Stanley E. Fawcett, Matthew W. McCarter, Amydee M Fawcett, G Scott Webb and Gregory M Magnan
The purpose of this study is to elaborate theory regarding the reasons why collaboration strategies fail. The relational view posits that supply chain integration can be a source…
Abstract
Purpose
The purpose of this study is to elaborate theory regarding the reasons why collaboration strategies fail. The relational view posits that supply chain integration can be a source of competitive advantage. Few firms, however, successfully co-create value to attain supernormal relational rents.

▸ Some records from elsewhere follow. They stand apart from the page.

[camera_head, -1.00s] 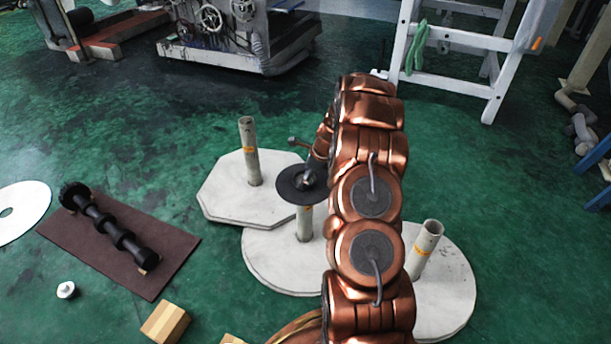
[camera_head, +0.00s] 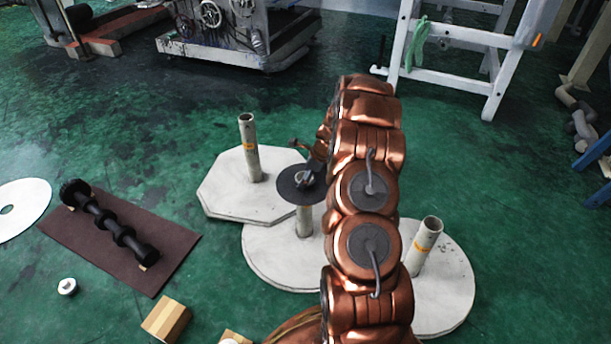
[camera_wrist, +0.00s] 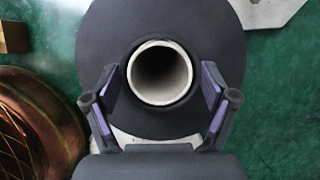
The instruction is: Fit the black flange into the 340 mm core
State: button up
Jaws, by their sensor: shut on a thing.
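The black flange (camera_head: 290,190), a flat dark disc, lies roughly level around the upper part of the middle pale core (camera_head: 304,222). Which core is 340 mm is not readable. In the wrist view the flange (camera_wrist: 205,28) fills the centre, and a pale hollow tube mouth (camera_wrist: 131,72) shows in its middle, coloured like the cores. How far core and flange overlap is hidden. My gripper (camera_head: 308,172) is above the disc, partly behind my arm. In the wrist view my gripper (camera_wrist: 160,90) has one finger on each side of the flange's centre.
Two other pale cores stand on white boards, one behind left (camera_head: 249,150) and one at right (camera_head: 423,250), beside my arm. A brown mat (camera_head: 90,250) with a black shaft (camera_head: 110,225), a white roll (camera_head: 67,287) and a box (camera_head: 167,318) lie left.

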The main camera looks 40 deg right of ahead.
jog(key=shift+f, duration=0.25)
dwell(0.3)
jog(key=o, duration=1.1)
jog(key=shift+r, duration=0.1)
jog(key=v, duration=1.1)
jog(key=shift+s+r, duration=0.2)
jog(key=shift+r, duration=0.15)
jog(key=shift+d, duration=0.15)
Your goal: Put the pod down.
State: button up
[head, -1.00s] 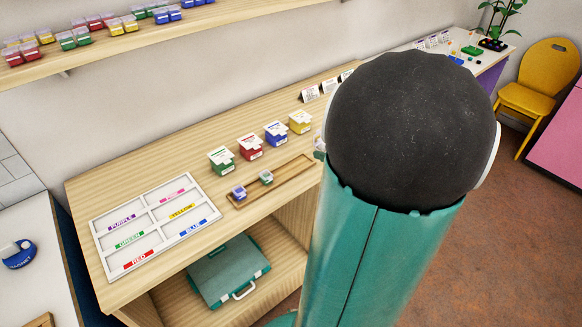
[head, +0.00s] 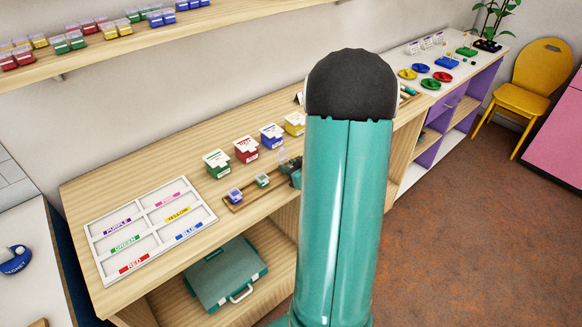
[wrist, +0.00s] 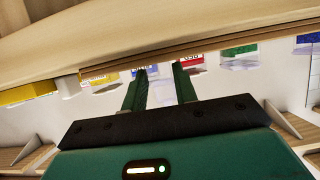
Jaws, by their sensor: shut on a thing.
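My gripper (head: 288,165) is over the right end of a narrow wooden tray (head: 236,208) on the bench, in the head view. A small pale, clear shape (head: 283,156) shows at its tips, seemingly the held pod; its colour is hard to tell. In the wrist view the two green fingers (wrist: 160,78) stand a pod's width apart, and what is between them is unclear. A blue pod (head: 235,195) and a green pod (head: 262,180) sit in the left part of the tray. I cannot tell whether the held pod touches the tray.
Green (head: 217,164), red (head: 246,149), blue (head: 272,136) and yellow (head: 295,123) boxes stand behind the tray. A white sorting board (head: 98,244) with labelled, empty compartments lies to the left. A wall shelf (head: 100,52) holds more pods. My arm hides the bench's right part.

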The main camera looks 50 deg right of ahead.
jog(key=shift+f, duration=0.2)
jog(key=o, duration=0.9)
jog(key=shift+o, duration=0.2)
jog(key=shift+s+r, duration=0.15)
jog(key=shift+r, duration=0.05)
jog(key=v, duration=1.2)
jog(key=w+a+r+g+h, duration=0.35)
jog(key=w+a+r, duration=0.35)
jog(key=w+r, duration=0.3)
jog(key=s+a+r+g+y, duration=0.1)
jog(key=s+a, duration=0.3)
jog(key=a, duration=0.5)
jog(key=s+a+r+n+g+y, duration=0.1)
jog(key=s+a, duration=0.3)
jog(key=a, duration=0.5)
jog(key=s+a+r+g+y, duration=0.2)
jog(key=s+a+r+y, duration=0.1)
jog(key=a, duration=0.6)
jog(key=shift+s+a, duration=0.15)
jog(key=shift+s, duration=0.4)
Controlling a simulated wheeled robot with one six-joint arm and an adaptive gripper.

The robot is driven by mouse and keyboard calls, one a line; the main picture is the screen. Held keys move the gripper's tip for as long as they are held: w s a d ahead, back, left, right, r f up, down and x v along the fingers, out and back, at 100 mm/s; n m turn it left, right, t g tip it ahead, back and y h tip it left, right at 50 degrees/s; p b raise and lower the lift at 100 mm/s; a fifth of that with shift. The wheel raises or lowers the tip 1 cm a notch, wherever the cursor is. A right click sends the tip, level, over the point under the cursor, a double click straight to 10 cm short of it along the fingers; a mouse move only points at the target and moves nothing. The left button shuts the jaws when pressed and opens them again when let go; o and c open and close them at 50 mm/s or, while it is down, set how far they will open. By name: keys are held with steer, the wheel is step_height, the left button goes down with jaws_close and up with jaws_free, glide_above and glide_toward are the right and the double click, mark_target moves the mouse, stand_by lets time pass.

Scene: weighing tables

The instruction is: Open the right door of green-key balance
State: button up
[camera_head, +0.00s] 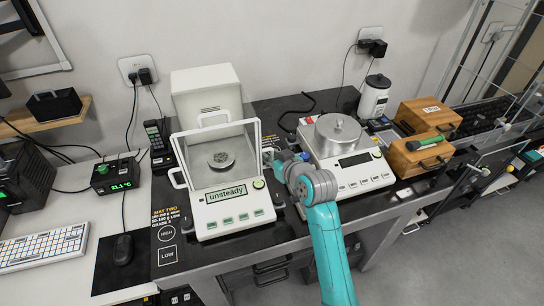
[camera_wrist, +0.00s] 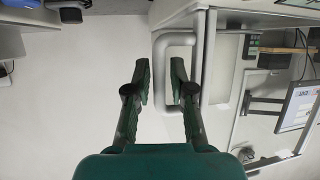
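The green-key balance (camera_head: 235,222) stands on the dark mat, with a glass chamber, green keys and a display reading "unsteady". A small round dark object (camera_head: 221,159) sits inside on its pan. Its right door is seen edge-on and partly hidden by my gripper (camera_head: 272,159), which is at the chamber's right side. In the wrist view a pale grey loop handle (camera_wrist: 160,72) projects from the door's side. My gripper (camera_wrist: 160,72) is open, with the handle's outer bar between its fingertips. I cannot tell whether the fingers touch it.
A second balance (camera_head: 362,181) with a metal pot (camera_head: 338,133) stands close on the right, leaving a narrow gap for my arm. Wooden boxes (camera_head: 418,157) stand further right. A white housing (camera_head: 206,92) stands behind the green-key balance.

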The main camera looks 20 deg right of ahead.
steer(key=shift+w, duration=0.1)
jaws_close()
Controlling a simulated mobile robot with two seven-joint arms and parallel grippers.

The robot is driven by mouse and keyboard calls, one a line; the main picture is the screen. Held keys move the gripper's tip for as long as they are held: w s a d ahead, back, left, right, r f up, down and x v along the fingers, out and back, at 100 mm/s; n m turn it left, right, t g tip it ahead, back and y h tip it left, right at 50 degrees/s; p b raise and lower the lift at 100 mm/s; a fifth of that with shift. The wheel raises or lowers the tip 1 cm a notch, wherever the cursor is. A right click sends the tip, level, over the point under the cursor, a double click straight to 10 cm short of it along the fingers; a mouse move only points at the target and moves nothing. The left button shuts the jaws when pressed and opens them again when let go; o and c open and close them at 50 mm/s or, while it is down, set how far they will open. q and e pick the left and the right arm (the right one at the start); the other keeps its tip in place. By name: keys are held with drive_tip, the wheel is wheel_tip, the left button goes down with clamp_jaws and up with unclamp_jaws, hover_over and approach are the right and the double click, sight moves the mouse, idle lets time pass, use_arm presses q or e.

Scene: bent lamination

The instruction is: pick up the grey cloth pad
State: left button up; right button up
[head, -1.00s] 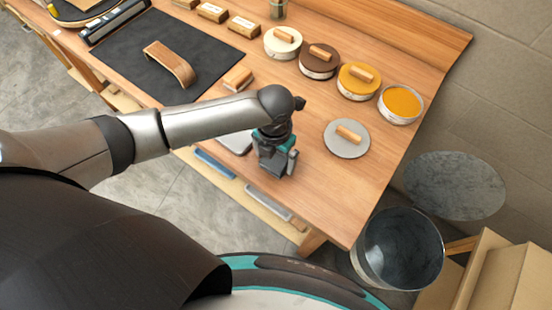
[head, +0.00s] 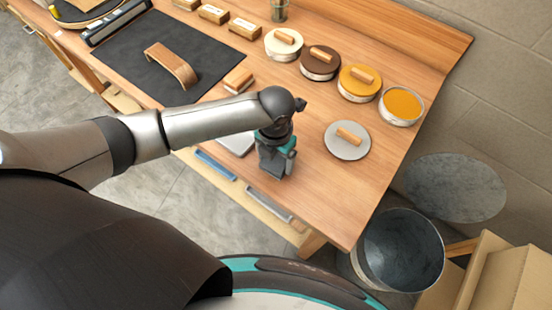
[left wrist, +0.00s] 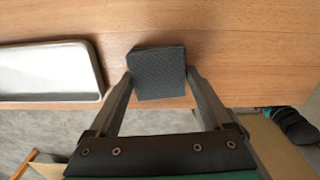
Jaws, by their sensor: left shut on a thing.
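The grey cloth pad (left wrist: 158,73) is a small dark square with a woven surface. In the left wrist view it sits between the two fingertips of my left gripper (left wrist: 160,84), which touch it on both sides. In the head view my left gripper (head: 276,166) points down over the front edge of the wooden table, and its body hides the pad. From these views I cannot tell whether the pad still touches the table. My right gripper shows in neither view.
A white tray (left wrist: 50,72) lies just left of the gripper. A round grey lid (head: 347,147) with a wooden handle is to the right. Several tins stand behind, including an open yellow one (head: 401,105). An open metal bin (head: 399,250) stands off the table's right end.

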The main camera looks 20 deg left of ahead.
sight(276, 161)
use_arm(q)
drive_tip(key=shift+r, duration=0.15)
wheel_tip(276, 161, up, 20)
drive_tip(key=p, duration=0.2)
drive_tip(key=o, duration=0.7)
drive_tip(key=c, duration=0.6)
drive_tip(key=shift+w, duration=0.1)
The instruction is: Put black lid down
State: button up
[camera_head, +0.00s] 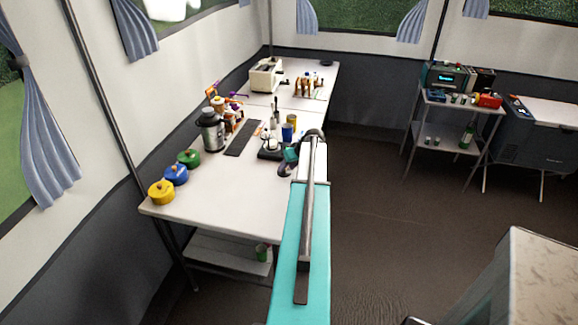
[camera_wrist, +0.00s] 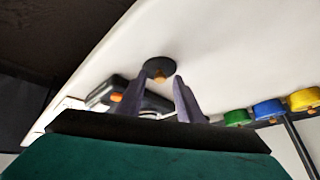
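The black lid (camera_wrist: 154,66), a round disc with a small orange-brown knob, shows in the wrist view just past my fingertips, against the white table (camera_wrist: 225,65). My gripper (camera_wrist: 163,78) has its two purple-grey fingers apart, and the knob appears in the gap between them. I see no finger touching the lid. Whether the lid lies flat on the table I cannot tell for sure.
The table's front part (camera_head: 215,205) is clear.

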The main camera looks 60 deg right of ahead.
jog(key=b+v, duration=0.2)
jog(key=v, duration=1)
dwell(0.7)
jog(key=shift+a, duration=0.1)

Design/methodology/approach
This study uses a quasi-longitudinal, multi-case interview methodology to explore the reasons why collaboration strategies fail to deliver intended results. The authors interviewed managers at 49 companies in Period 1 and managers at 57 companies in Period 2. In all, 15 companies participated in both rounds of interviews.
Findings
This study builds and describes a taxonomy of relational resistors. The authors then explore how sociological and structural resistors reinforce each other to undermine collaborative behavior. Specifically, the interplay among resistors: obscures the true sources of resistance; exacerbates a sense of vulnerability to non-collaborative behavior that reduces the willingness to invest in relational architecture; and inhibits the development of essential relational skills and organizational routines.
Originality/value
This research identifies and describes the behaviors and processes that impede successful supply chain alliances. By delving into the interplay among relational resistors, the research explains the detail and nuance of inter-firm rivalry and supply chain complexity. Ultimately, it is the re-enforcing nature of various resistors that make it so difficult for firms to realize relational rents.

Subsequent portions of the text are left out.